B) Que la vie vous a toujours souri et que vous êtes chanceux
C) Que rien ne vous a été épargné, mais que vous auriez mieux réussi dans d’autres circonstances
2) Le travail représente pour vous…
A) Des responsabilités que vous savez gérer de main de maitre
B) Un plaisir dont il ne faut pas abuser
C) Une corvée nécessaire. Ah si j’étais rentier…
3) Dans quel cadre aimeriez vous travailler…
A) Un bureau avec secrétaire et fauteuil en cuir
B) Au grand air ou à domicile
C) Peu importe si le travail est intéressant
4) Vous vous sentez stressé…
A) Régulièrement par à-coup, mais toujours à cause des autres
B) Rarement. Le stress est mauvais pour la santé, il faut mieux l’éviter
C) Toujours un peu au fond de vous-même
5) Vous vous sentez valorisable parce que vous êtes…
A) Organisé et directif
B) Créatif et imaginatif
C) Rigoureux et ponctuel
6) De quelles façons aimez vous travailler avec les autres…

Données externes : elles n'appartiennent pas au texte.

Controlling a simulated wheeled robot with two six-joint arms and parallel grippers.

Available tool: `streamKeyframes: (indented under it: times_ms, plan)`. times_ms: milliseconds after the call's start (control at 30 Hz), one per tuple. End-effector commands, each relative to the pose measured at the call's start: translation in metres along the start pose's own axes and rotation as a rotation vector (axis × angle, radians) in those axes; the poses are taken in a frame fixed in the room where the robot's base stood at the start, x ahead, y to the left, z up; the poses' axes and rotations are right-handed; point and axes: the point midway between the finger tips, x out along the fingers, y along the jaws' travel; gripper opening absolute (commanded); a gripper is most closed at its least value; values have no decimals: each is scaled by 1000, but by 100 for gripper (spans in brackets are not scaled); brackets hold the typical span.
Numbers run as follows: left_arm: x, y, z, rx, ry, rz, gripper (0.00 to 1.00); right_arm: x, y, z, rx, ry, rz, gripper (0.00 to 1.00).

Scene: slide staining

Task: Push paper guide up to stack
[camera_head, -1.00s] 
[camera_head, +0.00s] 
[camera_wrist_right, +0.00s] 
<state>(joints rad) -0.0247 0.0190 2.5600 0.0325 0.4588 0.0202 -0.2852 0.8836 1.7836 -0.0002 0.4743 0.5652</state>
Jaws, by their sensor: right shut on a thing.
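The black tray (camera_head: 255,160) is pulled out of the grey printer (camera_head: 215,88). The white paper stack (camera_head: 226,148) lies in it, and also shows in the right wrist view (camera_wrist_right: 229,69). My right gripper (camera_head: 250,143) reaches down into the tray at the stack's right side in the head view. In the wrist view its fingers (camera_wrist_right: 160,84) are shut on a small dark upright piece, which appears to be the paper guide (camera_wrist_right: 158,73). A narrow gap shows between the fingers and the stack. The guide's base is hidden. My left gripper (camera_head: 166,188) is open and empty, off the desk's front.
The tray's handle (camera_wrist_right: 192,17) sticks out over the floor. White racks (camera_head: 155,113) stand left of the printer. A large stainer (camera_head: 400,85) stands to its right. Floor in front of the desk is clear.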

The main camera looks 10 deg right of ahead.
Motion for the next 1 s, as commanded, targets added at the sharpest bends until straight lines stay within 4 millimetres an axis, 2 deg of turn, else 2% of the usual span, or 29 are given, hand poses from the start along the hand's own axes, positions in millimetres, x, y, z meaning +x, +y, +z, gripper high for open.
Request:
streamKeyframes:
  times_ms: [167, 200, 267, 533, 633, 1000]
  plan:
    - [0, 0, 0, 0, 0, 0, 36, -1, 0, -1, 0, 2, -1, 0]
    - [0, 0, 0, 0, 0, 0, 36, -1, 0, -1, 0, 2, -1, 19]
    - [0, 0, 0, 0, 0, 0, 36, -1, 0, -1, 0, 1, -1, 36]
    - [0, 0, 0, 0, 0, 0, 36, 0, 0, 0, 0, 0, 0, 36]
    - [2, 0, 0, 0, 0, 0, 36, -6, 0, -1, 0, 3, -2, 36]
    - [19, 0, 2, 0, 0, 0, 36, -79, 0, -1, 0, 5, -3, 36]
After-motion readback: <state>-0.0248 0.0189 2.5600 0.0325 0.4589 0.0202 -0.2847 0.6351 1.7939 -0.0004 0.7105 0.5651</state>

A) En dirigeant les personnes
B) En discutant autour d’un café
C) En échangeant avec des personnes compétentes
7) Face à une tâche difficile …
A) Vous trouvez la personne la plus à même de la réaliser à votre place
B) Vous passez à autre de chose
C) Vous vous entêtez jusqu’à trouver la solution
8) Pendant votre temps libre, vous préférez…

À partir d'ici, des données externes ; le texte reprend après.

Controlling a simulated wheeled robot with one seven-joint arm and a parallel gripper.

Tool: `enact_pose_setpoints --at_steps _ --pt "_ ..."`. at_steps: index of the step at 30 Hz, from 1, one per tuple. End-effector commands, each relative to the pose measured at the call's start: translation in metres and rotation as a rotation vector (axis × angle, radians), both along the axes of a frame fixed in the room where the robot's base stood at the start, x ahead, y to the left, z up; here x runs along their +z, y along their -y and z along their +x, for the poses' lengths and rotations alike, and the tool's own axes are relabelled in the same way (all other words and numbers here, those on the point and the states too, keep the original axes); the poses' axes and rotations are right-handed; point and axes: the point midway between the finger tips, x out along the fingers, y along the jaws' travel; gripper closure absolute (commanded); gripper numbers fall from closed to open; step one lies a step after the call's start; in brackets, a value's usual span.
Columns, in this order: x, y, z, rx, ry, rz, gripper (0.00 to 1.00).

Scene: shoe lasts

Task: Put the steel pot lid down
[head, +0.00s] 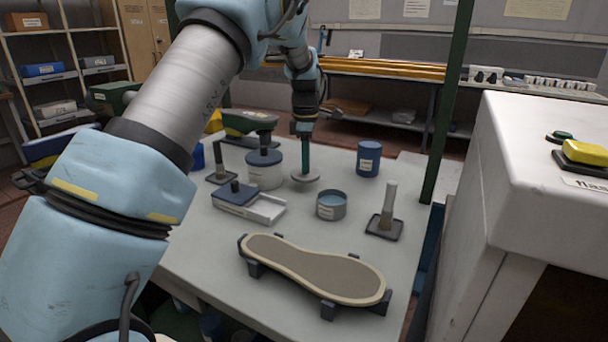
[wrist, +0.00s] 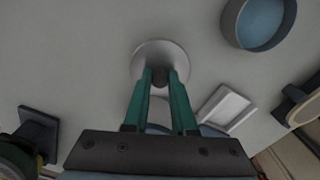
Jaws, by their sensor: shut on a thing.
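The steel pot lid (head: 305,177) is a grey round disc with a dark knob, seen near the middle of the table. It also shows in the wrist view (wrist: 150,50). My gripper (head: 305,165) points down with its green fingers shut on the lid's knob, also in the wrist view (wrist: 161,80). The lid is level and at or just above the tabletop; I cannot tell whether it touches. An open round grey pot (head: 331,212) with blue contents stands to its right and nearer, also in the wrist view (wrist: 230,28).
On the table (head: 210,270) a white tub (head: 265,175) stands left of the lid and a blue can (head: 368,160) right. A white tray (head: 268,210), an upright post on a base (head: 386,215) and a shoe sole on supports (head: 315,268) are nearer. A white cabinet (head: 530,160) is right.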

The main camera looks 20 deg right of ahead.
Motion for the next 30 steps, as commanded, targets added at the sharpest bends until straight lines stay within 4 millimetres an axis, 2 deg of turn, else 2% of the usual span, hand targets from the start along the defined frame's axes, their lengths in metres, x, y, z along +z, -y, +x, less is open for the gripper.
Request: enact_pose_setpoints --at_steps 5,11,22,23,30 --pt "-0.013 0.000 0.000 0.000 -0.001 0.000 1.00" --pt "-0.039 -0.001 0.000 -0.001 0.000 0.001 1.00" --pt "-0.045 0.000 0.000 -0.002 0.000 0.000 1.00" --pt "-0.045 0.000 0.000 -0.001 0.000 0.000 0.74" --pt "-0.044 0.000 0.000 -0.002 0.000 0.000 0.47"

A) Lire le dernier Goncourt pour impressionner vos collègues
B) Commencer l’écriture de votre autobiographie, qui sera certainement un succès
C) Décompresser une bière à la main devant une série télé
9) A 70 ans, vous vous voyez…
A) Diriger l’entreprise que vous avez monté à la sueur de votre front
B) Cela vous semble beaucoup trop loin pour imaginer quoique ce soit
C) Profiter de votre retraites auprès de vos petits-enfants
10) Face à un désaccord…
A) Vous finissez toujours par prendre la décision, quitte à en vexer plus d’un
B) Vous essayer de concilier les avis, pour trouver solution qui convienne à tous
C) Vous écoutez les autres. Leurs arguments sont sûrement intéressants
– Si vous avez une majorité de A:
Vous êtes une personne décidée. Vous avez appris à vous en sortir par vous-même et souhaitez le montrer. Vous manifestez une certaine capacité d’écoute, mais, en général, vous préférez que ce soient les autres qui vous écoutent. Les situations délicates ne vous impressionnent pas. Dans certaines situations difficiles vous êtes capable de faire rapidement face à l’imprévu. Vous faites une confiance relative à vos collègues, mais n’hésitez pas à leur déléguer du (votre) travail. Vous aimez prendre des initiatives et vous êtes capable de diriger un groupe, une équipe. Les responsabilités ne vous font pas peur.
– Si vous avez une majorité de B:
Vous êtes une personne qui s’adapte facilement. Vous appréciez les changements de lieu, de personnes. Vous aimez échanger pour le simple plaisir de bavarder. Vous êtes créatif et imaginatif. Vous recherchez tout ce qui rend la vie plus facile et agréable. Vous avez une forte faculté d’écoute et de compréhension des autres. Vous devez d’ailleurs induire chez les autres le sentiment d’être vraiment écoutés et compris. Mais, vous avez certainement du mal à prendre des décisions. De plus, si vous avez de grandes ambitions pour vous-même, vous manquez parfois du courage pour les réaliser.
– Si vous avez une majorité de C:
Dans le travail vous recherchez l’efficacité, la précision et la qualité. Vous faites preuve d’une grande méticulosité et mettez beaucoup d’énergie dans votre activité professionnelle. Vous êtes tenace et ne quittez jamais votre travail avant d’avoir rendu le rapport tant attendu par votre supérieur. Mais vous avez parfois l’impression de ne pas être récompensé à votre juste valeur. Vous êtes aussi souvent prêt à aider les autres, ce qui ne vous empêche d’estimer, de temps à autre, qu’ils profitent de votre gentillesse.